Title:  The Crying Tree
Author:  Naseem Rakha
Release date:  July 7, 2009
Publisher:  Broadway
Pages:  368
Genre:  Adult fiction
Source:  Publicist

The Stanley family – dad Nate, mom Irene, and their children Shep and Bliss, are happy living in their small Illinois town where they’ve always lived and where they are surrounded by loving family and friends.  But when Nate accepts a deputy sheriff position in Oregon, Irene is less than pleased, but they uproot the kids anyway.  Life moves along in Oregon, and although nobody is really happy there they are all doing okay – until one day tragedy strikes.  Nate comes home to find fifteen-year-old Shep bleeding to death from a gunshot wound.  After Shep’s death, the three remaining members of the Stanley family fall apart at the seams – Bliss finds herself taking care of her mother, who is obsessed with seeking vengeance for her son’s death and can concentrate on nothing else, while Nate does everything he can to “forget” about their past.

The Crying Tree is an absolutely fantastic novel, one that surprised me in its depth.  When we first meet the Stanleys, it is clear that things are not going to go well for them in Oregon, and to be honest they aren’t a particularly likable group, but I still fell in with them right away.  I clicked with this family for some strange reason, and because of that, I was completely involved in this story from the first page.

This is a very emotional story, as the Stanleys truly live in their grief – they never really get over Shep’s death, they don’t seem to be able to get past it, and Irene in particular has a difficult time for years after just going through the regular motions of life.  I cannot imagine what it must be like to lose a sibling, or even worse, a child, but I could literally feel the grief the Stanleys experienced.  The writing was so vivid that I felt as though this family was going through a real trauma, that this novel was in fact a true story.

While The Crying Tree deals with very serious and potentially upsetting subject matter, and the characters experience deep, heavy grief, the story isn’t as depressing as one might imagine.  There are some real bits of hope sprinkled throughout, and especially towards the end, things definitely pick up for Irene, Nate, and Bliss.  And the end came as a big shock to me – in a good way.  The book wrapped itself up very nicely and I was happy to not feel depressed myself as I closed it for the last time.  In fact, I felt more hopeful than anything else.

I strongly recommend reading The Crying Tree for yourself.  It is an excellent, well-written novel with honest characters.  Luckily for you, one of you will get to read it very soon because I have one paperback copy of The Crying Tree to give away!  All you have to do is leave me a comment letting me know of your interest in the book.  The giveaway is US/Canada only (apologies to my international readers) and it will close on Saturday, August 28 at midnight eastern standard time.  Good luck!

20 thoughts on “The Crying Tree by Naseem Rakha (with giveaway!)”

  1. This is still on my ARC pile of books that I need to get to!
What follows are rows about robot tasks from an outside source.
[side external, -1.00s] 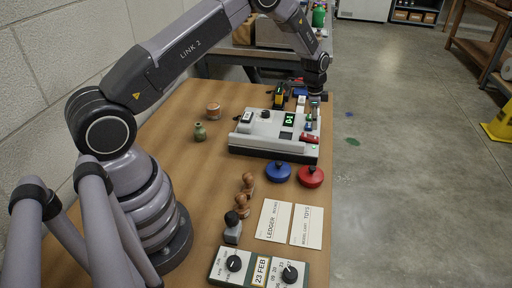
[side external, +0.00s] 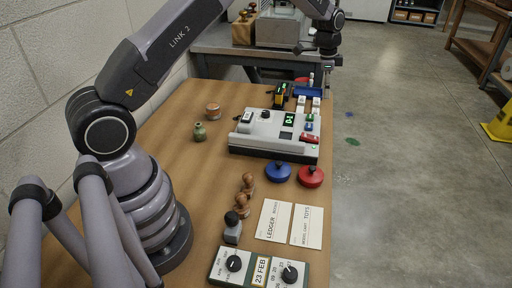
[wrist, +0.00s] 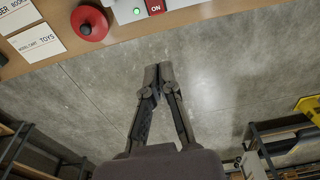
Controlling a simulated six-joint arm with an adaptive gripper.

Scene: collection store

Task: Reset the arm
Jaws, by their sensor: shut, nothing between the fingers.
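My gripper (wrist: 157,74) is shut and empty in the wrist view, its fingertips together over bare floor beyond the table edge. In the side external view my arm reaches across the table to its far right, and my gripper (side external: 325,68) hangs raised beyond the grey console. The fingers are small and hard to make out there. The console (side external: 264,149) has a green display and a red switch. The wrist view shows its ON switch (wrist: 155,5) at the top edge, apart from the fingers.
A blue knob (side external: 278,172) and a red knob (side external: 311,177) stand before the console. A green vase (side external: 199,132) and a blue tray (side external: 308,92) are also on the table. Open floor lies right.

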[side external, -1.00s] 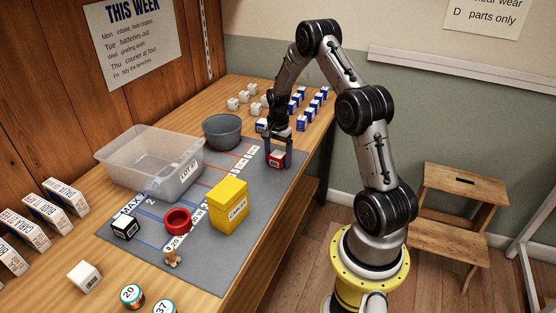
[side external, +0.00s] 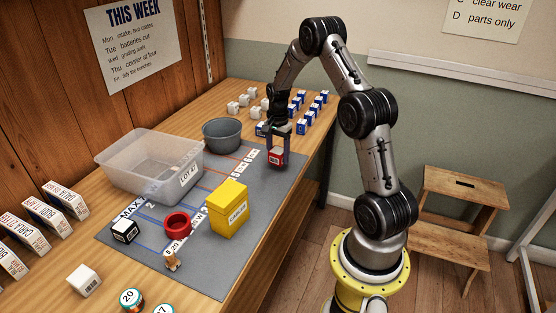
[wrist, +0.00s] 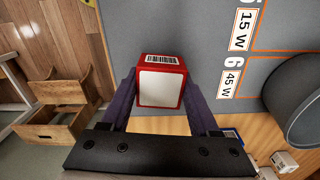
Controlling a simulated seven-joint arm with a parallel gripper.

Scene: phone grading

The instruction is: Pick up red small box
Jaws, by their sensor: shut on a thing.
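The red small box (side external: 276,156) has a white panel and a barcode label. My gripper (side external: 277,150) is shut on it, pointing down near the far right part of the grey mat (side external: 247,247). In the wrist view the red small box (wrist: 161,82) sits between the two dark fingers of my gripper (wrist: 162,90), its white face and barcode showing. The box looks slightly raised off the mat, though its underside is hidden.
A grey bowl (side external: 222,135), a clear bin (side external: 150,172), a yellow box (side external: 228,208), a red ring (side external: 177,224) and a black-and-white box (side external: 125,231) stand on or by the mat. Several blue and white small boxes are behind my gripper. The mat's near right part is clear.

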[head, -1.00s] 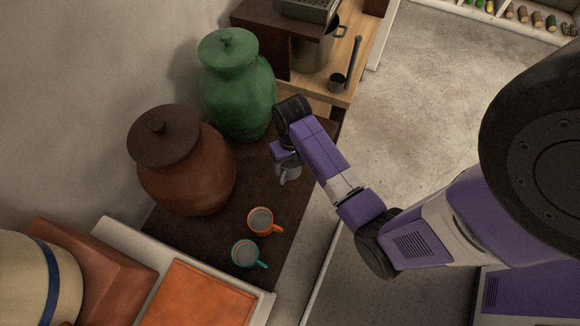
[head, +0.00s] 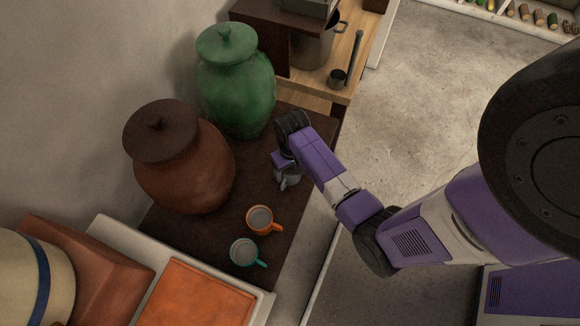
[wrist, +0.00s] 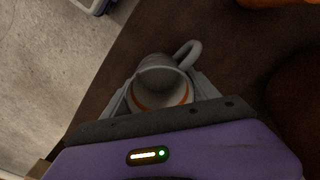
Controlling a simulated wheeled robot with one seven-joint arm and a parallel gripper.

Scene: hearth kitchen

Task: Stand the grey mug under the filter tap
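The grey mug (head: 291,178) is at my gripper's end, above the dark counter, in the head view. It also shows in the wrist view (wrist: 162,78), its mouth towards the camera, an orange band inside and its handle at the upper right. My gripper (wrist: 162,100) has one finger on each side of the mug and appears shut on it. In the head view the purple gripper body (head: 282,160) partly covers the mug. I cannot make out a filter tap in any view. Whether the mug touches the counter is unclear.
A green lidded jar (head: 235,88) and a brown lidded jar (head: 185,165) stand along the wall on the dark counter (head: 285,225). An orange mug (head: 263,220) and a teal mug (head: 244,252) stand nearer. A wooden shelf with a pot (head: 312,50) lies beyond.

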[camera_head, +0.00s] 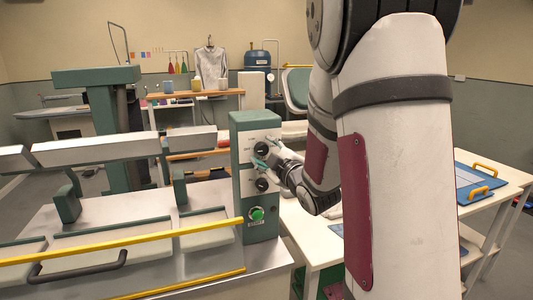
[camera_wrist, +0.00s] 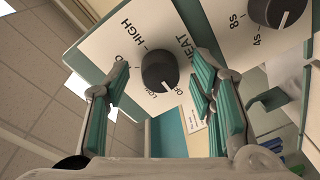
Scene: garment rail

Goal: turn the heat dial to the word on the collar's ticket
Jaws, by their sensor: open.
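The heat dial (camera_wrist: 159,70) is a black knob on a white panel with HEAT, HIGH, LOW and OFF printed around it. Its white pointer mark faces the LOW and OFF side; I cannot tell exactly which word. My gripper (camera_wrist: 164,98) is open, its teal fingers on either side of the dial, with no clear contact. In the head view my gripper (camera_head: 267,151) is at the upper dial (camera_head: 262,149) of the green control box (camera_head: 241,175). I cannot make out a collar or its ticket.
A second dial (camera_wrist: 276,10), marked 4s and 8s, is beside the heat dial; it is lower in the head view (camera_head: 262,185). A green button (camera_head: 257,213) is below. The press's yellow bar (camera_head: 130,240) crosses at left. A blue tray (camera_head: 468,165) lies right.

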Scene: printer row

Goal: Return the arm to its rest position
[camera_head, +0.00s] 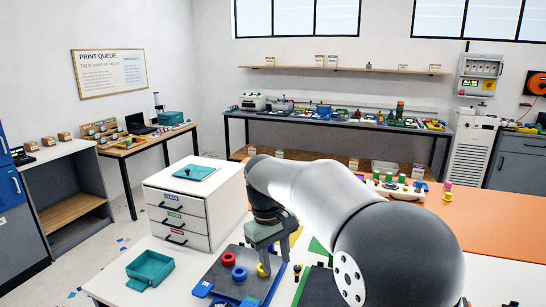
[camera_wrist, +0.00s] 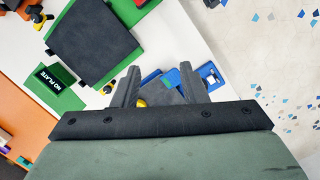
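My arm reaches out over the white table (camera_head: 205,258) from the lower right in the head view, with its elbow bent and the hand pointing down. My gripper (camera_head: 264,262) hangs above the dark plate with blue edges (camera_head: 225,277). In the wrist view the two fingers of my gripper (camera_wrist: 159,78) stand wide apart, with nothing held between them. Below and beyond them lie the plate's blue parts (camera_wrist: 210,74) and a small yellow piece. My forearm hides part of the table in the head view.
A white drawer unit (camera_head: 182,216) stands close left of my gripper. A teal tray (camera_head: 149,268) lies at the front left. A red ring (camera_head: 228,259) and blue ring (camera_head: 239,273) sit on the plate. A green-edged dark plate (camera_wrist: 96,42) lies nearby. The orange surface (camera_head: 495,238) is mostly clear.

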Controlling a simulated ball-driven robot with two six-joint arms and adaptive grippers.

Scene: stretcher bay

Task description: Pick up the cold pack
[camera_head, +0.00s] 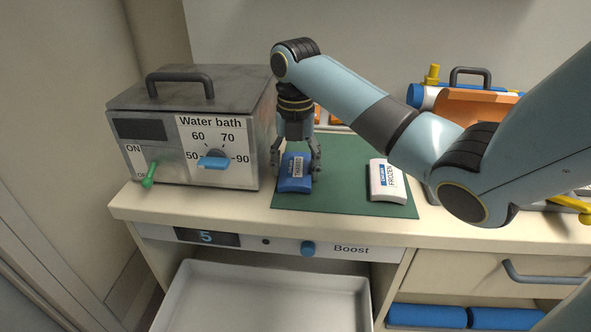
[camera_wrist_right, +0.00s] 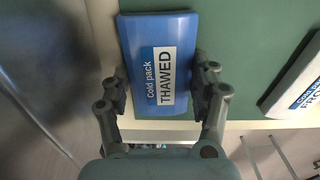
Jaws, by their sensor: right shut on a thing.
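A blue cold pack (camera_head: 294,184) with a label reading THAWED stands or lies on the left part of the green mat (camera_head: 345,208). My right gripper (camera_head: 299,166) reaches down from above and is shut on it, with one finger on each side. In the right wrist view the blue cold pack (camera_wrist_right: 137,60) sits between the two fingers (camera_wrist_right: 164,88). A white pack (camera_head: 388,181) labelled FROZEN lies on the right part of the mat, apart from the gripper. It also shows at the right edge of the right wrist view (camera_wrist_right: 295,82). My left gripper is not in view.
A grey water bath (camera_head: 192,125) with a green lever and blue knob stands left of the mat. Orange and blue-ended items (camera_head: 470,103) stand behind my right arm. An open white drawer or tray (camera_head: 265,300) lies below the counter's front edge.
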Glad to hear that it packs an emotional punch and then some! Excellent review!

  2. Please enter me in the giveaway! I enjoy books that are emotional since they seem more like real life and we know that does not always have a happy ending.

  3. I went to school at Southern Illinois University and I want to see how the region and its people have been transformed by good fiction

  4. Hi there, I recently found Naseem’s blog & she recently posted how on her b-day she visited with a woman’s prison reading group & how the book touched them. It was a great post & very inspiring. As a result, I have great interest in this book.
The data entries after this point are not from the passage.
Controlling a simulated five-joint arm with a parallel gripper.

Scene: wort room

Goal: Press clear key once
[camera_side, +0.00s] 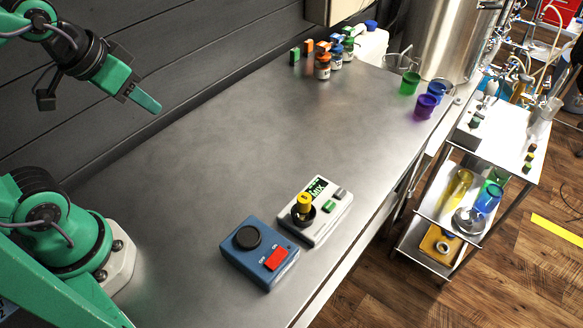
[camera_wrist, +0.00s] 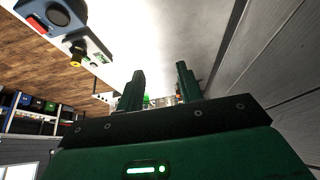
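A white device (camera_side: 321,229) sits near the table's front edge. It has a display reading MIX (camera_side: 317,189), a green key (camera_side: 328,207) and a grey key (camera_side: 341,194); I cannot read a label on either key. A yellow-capped vial (camera_side: 304,202) stands in its round black holder. In the wrist view the device (camera_wrist: 88,45) is at the upper left, with its keys too small to tell apart clearly. My gripper (camera_side: 149,103) is raised at the upper left of the side view, far from the device. The wrist view shows its two fingers (camera_wrist: 160,85) apart with nothing held.
A blue box (camera_side: 258,270) with a black round plate and a red switch stands left of the device. Several small bottles (camera_side: 323,66) and coloured cups (camera_side: 425,105) are at the table's far end. The middle of the metal table (camera_side: 235,140) is clear. A dark panelled wall runs behind.

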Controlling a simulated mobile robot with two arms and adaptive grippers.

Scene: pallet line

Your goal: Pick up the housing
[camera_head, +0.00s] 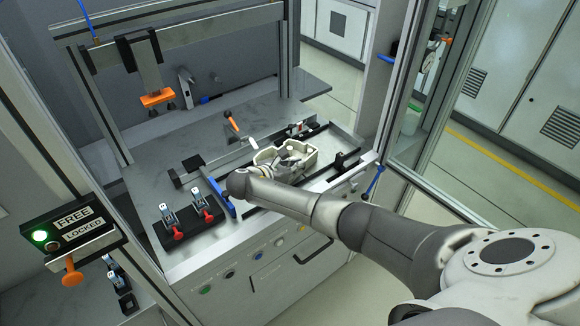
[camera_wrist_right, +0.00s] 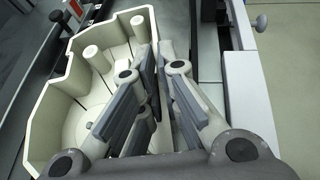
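The housing (camera_head: 309,150) is a cream, open-topped box with posts inside. It sits in the fixture on the workbench, with its far and right walls showing in the head view. In the right wrist view the housing (camera_wrist_right: 42,118) fills the left half. My right gripper (camera_head: 282,162) is at the housing, partly hidden by my own arm. In the wrist view the fingers of my right gripper (camera_wrist_right: 158,65) are close together around the housing's right wall, one inside and one outside, and appear shut on it. My left gripper is out of view.
Two red-handled toggle clamps (camera_head: 190,220) and a blue bar (camera_head: 220,196) stand left of the housing. An orange-handled tool (camera_head: 231,122) lies behind it. An orange-tipped press (camera_head: 157,97) hangs above the bench. A FREE/LOCKED panel (camera_head: 73,225) shows a green light.
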  5. I checked this out of the library awhile ago but had to return it before opening it so I would love to win your copy 🙂

  6. I’m reading this right now and had a harder time connecting with the family. I just expected Shep’s death to be much more emotionally wrenching than it was for me. But I found Irene’s pain in the years after to be much more gripping and am growing to like the book much more.